Birçok düşünür, bencilliği, insanın doğal bir özelliği olarak görürken konuyla ilgili zıt görüşler iki ana gruba ayrılmaktadır. Fransız yazar La Rochefoucauld,17. yüzyılda, “Bencillik kolundan tutmasa, erdem pek uzaklara gidemezdi.” derken yine bir Fransız,Bernard de Mandeville, 1714 yılında yayımlanan ve çok tartışma yaratan “Arılar Efsanesi” ya da “Genel Zenginliği Yapan Kişisel Kötülüklerdir” adlı eserinde “Mutluluk erdemsiz olmaya bağlıdır, kişiyi mutlu kılan bencilliğidir.” der.
Sokrates, ta MÖ,Mandeville’nin görüşünün tam tersini savunuyor ve “Erdemlerimiz olmazsa, toplumumuz çürür.” diyordu. La Rochefoucauld, “İki yüzlülük, kötülüğün erdeme saygısıdır.” derken insanın kötülük yapmasını doğal ve kaçınılmaz görür. Mandeville’nin arılar topluluğu gibi, “İnsanlar bencil olmadıkları, birbirlerini kıskanmadıkları, azla yetindikleri takdirde toplum ıssız bir çöle döner.” görüşü, “Rekabet olmazsa, ekonomi gelişmez.” diyen Kapitalist görüşlere çok benziyor. Mandeville,“yaşasın bencillik” derken ve bilim adamları asırlardır bu konularda pek çok tahliller yaparken bencilliğin günümüzde yaptığı tahribatı, anti toplumcu gelişmelerin hepimize verdiği zararları her gün görüyor, yaşıyoruz.
Erdem ve paylaşmanın zıttı olarak bencilliğin, kişiye mutluluk getirdiği söylense de başka kişilerin hak sınırlarına dayandığında, toplum için büyük sorun olmakta, çekilmez hâle gelmektedir .Bu yüzden yukarıda belirttiğimiz gibi, Tolstoy, kendi mutluluğundan başka hedefi olmayanı, yani bencili “kötü insan” kategorisine koyuyor.

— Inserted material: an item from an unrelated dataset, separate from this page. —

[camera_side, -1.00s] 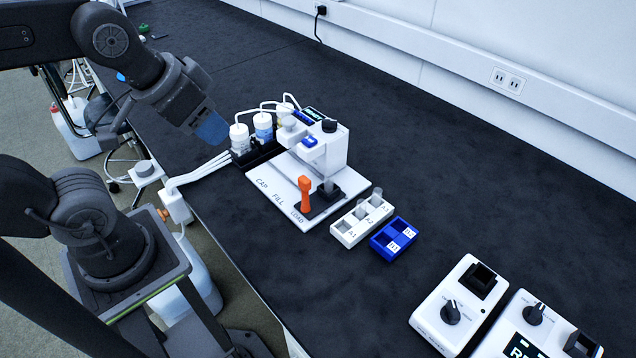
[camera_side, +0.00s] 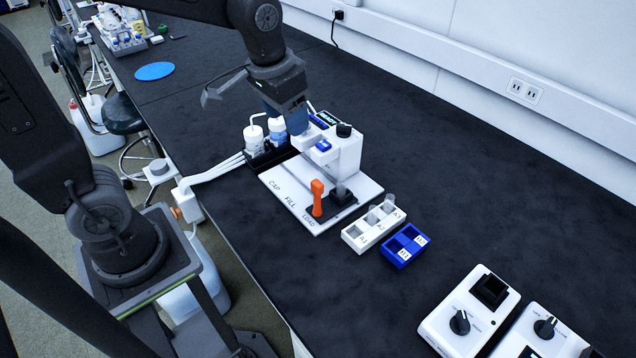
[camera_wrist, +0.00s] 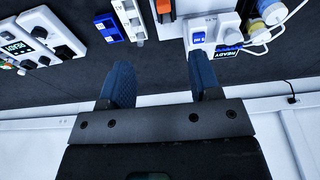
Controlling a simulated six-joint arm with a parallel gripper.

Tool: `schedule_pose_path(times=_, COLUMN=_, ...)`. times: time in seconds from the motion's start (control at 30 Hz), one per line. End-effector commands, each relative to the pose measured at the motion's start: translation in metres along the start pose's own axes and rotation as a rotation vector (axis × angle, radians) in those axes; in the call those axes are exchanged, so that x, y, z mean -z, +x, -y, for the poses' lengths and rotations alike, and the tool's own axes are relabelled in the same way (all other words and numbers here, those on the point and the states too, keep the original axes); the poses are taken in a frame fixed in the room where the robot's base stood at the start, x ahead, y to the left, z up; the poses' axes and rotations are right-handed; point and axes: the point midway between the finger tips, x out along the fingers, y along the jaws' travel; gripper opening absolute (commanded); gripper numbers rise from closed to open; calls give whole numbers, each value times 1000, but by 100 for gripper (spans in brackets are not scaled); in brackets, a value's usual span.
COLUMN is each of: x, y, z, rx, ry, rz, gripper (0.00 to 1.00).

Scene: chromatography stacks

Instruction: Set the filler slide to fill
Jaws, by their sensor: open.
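The filler is a white machine (camera_side: 347,150) on a white base plate (camera_side: 287,185) lettered CAP, FILL and LOAD. Its slide is a black carriage (camera_side: 341,199) with an upright orange handle (camera_side: 317,197), standing beside the LOAD mark. In the wrist view the orange handle (camera_wrist: 164,8) is cut by the top edge, and the filler body (camera_wrist: 214,27) is right of it. My gripper (camera_side: 287,115), with blue fingers, is above the filler's back left and apart from the handle. Its fingers (camera_wrist: 162,84) are open and empty in the wrist view. The side view hides the fingertips partly.
Capped bottles (camera_side: 254,137) in a black holder stand at the filler's back left. A white rack (camera_side: 354,237) and a blue rack (camera_side: 393,258) sit at its front right. Knobbed devices (camera_side: 455,310) stand further right. The bench behind and right of the filler is clear.

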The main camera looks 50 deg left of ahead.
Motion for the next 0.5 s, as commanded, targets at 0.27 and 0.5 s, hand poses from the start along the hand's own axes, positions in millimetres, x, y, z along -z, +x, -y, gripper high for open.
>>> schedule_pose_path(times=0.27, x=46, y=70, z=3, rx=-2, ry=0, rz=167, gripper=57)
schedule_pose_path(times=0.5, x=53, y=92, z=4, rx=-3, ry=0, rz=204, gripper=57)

Çocuktaki “ben” duygusu çok masumdur. İnsanın yaşı ilerledikçe bu masumiyet kaybolur ve insanda gelişen bencillik, başkalarının haklarına bir saldırı şekline dönüşebilmektedir. Bazı insanlarda ileri yaşlarda, bencillikten çok paylaşma kültürü artabilir, toplum için bir şeyler yapmanın çabası öne çıkabilir. Böyle insanlar, içinde yaşadıkları toplum için kaygı taşırlar. Bu onların mutluluğuna da engel değildir. Aksine, başka insanlar için iyi şeyler yapmak, kendilerini de mutlu eder. Bazı insanlar ise her şeyin merkezine kendilerini koyarlar, kendilerine kişisel çıkar sağlamanın peşindedirler. Hep bir şeyler almanın ama hiçbir şey vermemenin telaşındadırlar. Tüm ilişkilerinde, kurgu kendi çıkarları üzerine kuruludur. Böyle olanlar, bencillikleriyle mutlu da olmuyorlar, topluma da bir şey vermiyorlar.

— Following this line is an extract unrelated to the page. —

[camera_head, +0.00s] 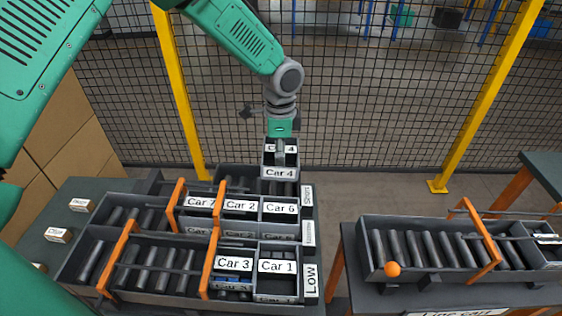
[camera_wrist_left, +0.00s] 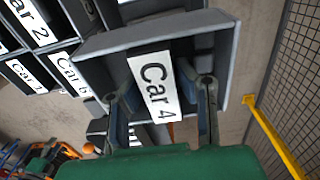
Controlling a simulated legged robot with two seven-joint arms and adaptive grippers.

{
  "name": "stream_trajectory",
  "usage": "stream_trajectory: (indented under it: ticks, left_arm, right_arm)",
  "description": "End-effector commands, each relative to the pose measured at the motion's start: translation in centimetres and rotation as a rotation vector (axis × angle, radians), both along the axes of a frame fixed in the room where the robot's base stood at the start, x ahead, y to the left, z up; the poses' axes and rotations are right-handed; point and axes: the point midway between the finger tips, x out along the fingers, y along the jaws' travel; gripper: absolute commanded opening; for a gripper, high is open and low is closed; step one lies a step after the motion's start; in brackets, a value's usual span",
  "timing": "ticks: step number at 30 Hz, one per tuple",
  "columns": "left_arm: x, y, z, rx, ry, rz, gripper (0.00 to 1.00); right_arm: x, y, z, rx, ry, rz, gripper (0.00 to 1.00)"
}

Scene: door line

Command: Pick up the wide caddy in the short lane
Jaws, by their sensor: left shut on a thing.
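My left gripper (camera_head: 280,139) is shut on the grey caddy labelled Car 4 (camera_head: 280,173), at the far right end of the lane rack. In the left wrist view, the fingers of the gripper (camera_wrist_left: 161,108) stand on either side of the Car 4 label, and the caddy (camera_wrist_left: 222,60) fills the middle. The caddy appears to be above the neighbouring caddies, with floor showing beside it; its exact height is hard to tell. The sign reading Short (camera_head: 307,197) is at the right end of the far lane. My right gripper is not in view.
Caddies Car 7 (camera_head: 198,202), Car 2 (camera_head: 240,206), Car 6 (camera_head: 279,208), Car 3 (camera_head: 233,264) and Car 1 (camera_head: 278,267) sit in the rack. Orange bars (camera_head: 117,258) cross the lanes. A roller tray (camera_head: 372,275) stands at right. A mesh fence (camera_head: 350,110) rises behind.

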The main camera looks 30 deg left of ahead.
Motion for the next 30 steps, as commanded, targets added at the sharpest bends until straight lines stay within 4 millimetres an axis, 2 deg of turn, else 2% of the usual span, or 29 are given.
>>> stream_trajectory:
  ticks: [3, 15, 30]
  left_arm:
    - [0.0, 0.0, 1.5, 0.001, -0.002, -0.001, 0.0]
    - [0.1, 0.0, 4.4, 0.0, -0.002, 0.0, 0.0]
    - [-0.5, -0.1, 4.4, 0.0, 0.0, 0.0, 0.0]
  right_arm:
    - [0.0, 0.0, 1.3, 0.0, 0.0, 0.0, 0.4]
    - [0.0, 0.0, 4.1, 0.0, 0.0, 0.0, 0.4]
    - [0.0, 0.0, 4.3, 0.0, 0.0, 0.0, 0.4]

“Erdemlerimiz olmazsa, toplum çürür.” diyen Sokrates’i de “Yaşasın bencillik” diyen Mandivelle’yide haklı bulanlar var. Mandeville ve benzer düşünürlerin görüşleri ahlak felsefesine de günlük yaşamdaki pratiğe de aykırıdır. İnsanlığın doğuşundan beri, insanın doğasında var olan bencilliği düzeltmenin çabaları vardır. Eğer bireysel çıkarlar, genel çıkarlarla çatışmasaydı asırlardır erdemlilik mücadelesi verilmezdi.
Bencilliğin topluma verdiği zararları yok etmek için hep uğraş verilmiştir. Doğru bir eğitimle bencil yerine paylaşmasını bilen insanlar yetiştirilebilir. İnsan bencillikten kurtulduğu oranda daha insani davranışlar ortaya koyabilir. Yardımseverlik, merhamet ve vicdani davranma, insanların olumlu özellikleri olarak kabul edilir.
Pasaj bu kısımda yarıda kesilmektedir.